Clearly, there are several non standard C components in the code above __no_init, the use of @, etc. In my reading of this, it tells the compiler that "this is a HW port, that provides an unsigned char, and it's address is 0xd2". The compiler will produce the right kind of instructions to read and write such a port - exactly how that works depends on the compiler, the processor that the compiler is producing code for, etc.

The P10out structure defines bitfields, which is part of the C standard. Google is your friend here.

Answer 3

Indirection operator (unary *) returns l-value equivalent to the value at pointer address.

#define LCDCW1_ADDR       0xc000

void f()
{
     uint32_t a = *(volatile uint32_t *)LCDCW1_ADDR; //reading from LCDCW1_ADDR
     *(volatile uint32_t *)LCDCW1_ADDR = 0xffff;     //writing to LCDCW1_ADDR
     /*...*/
}

Basically, compiler is smart enough to see, that a = *addr; expression means "read value from addr address and put it to a. At the same time *addr = 0xffff will be interpreted like "put 0xffff to addr address"

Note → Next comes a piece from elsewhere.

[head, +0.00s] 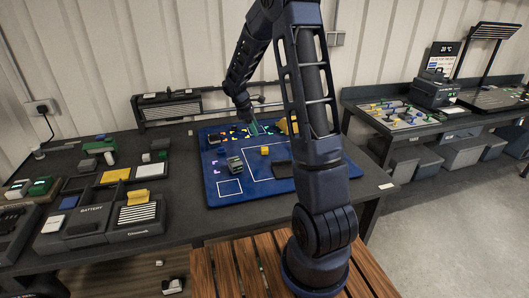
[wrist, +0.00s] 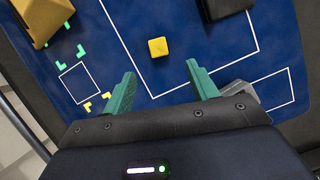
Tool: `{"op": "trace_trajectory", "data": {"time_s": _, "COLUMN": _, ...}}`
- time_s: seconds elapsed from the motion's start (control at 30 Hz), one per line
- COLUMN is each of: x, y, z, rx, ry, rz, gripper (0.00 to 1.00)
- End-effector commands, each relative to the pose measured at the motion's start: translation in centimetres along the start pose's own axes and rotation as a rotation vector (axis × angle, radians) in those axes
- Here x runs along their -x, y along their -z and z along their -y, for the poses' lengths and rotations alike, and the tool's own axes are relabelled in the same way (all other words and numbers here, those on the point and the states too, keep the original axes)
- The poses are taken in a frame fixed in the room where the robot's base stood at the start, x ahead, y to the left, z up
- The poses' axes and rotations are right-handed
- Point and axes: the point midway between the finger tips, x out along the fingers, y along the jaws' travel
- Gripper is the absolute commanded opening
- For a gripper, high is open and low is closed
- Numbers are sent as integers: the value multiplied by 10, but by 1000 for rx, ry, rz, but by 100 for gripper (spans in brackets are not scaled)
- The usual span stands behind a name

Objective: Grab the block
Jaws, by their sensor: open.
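A small yellow block (head: 265,150) lies on the blue mat (head: 213,190), inside a white outlined area. It also shows in the wrist view (wrist: 158,47), just beyond the fingertips and roughly centred between them. My gripper (wrist: 160,72) has two teal fingers spread wide apart with nothing between them. In the head view my gripper (head: 257,127) is over the back part of the mat, behind the block and apart from it. My arm hides part of the mat's right side.
A larger gold piece (wrist: 42,18), a dark block (wrist: 222,8) and a grey object (wrist: 243,94) lie around the block on the mat. The mat close around the block is clear. Trays and boxes (head: 135,215) crowd the table's left side.

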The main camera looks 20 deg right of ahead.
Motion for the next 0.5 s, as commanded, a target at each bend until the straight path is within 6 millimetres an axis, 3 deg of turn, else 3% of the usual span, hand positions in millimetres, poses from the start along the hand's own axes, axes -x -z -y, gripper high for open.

In your case you can use your READ_LCDCW1() macro both on left and right hand side of assignment operator. There is no need for separate WRITE_LCDCW1(val) macro. We can rewrite the previous code as:

#define LCDCW1_ADDR       0xc000
#define LCDCW1     (*(volatile uint32_t *)LCDCW1_ADDR)

void g()
{
     uint32_t a = LCDCW1; //reading from LCDCW1_ADDR
     LCDCW1 = 0xffff;      //writing to LCDCW1_ADDR
     /*...*/
}

P1OUT macro from IAR is most probably defined the same way as LCDCW1 above (if you follow the DEFC() definition you will eventually find something like it).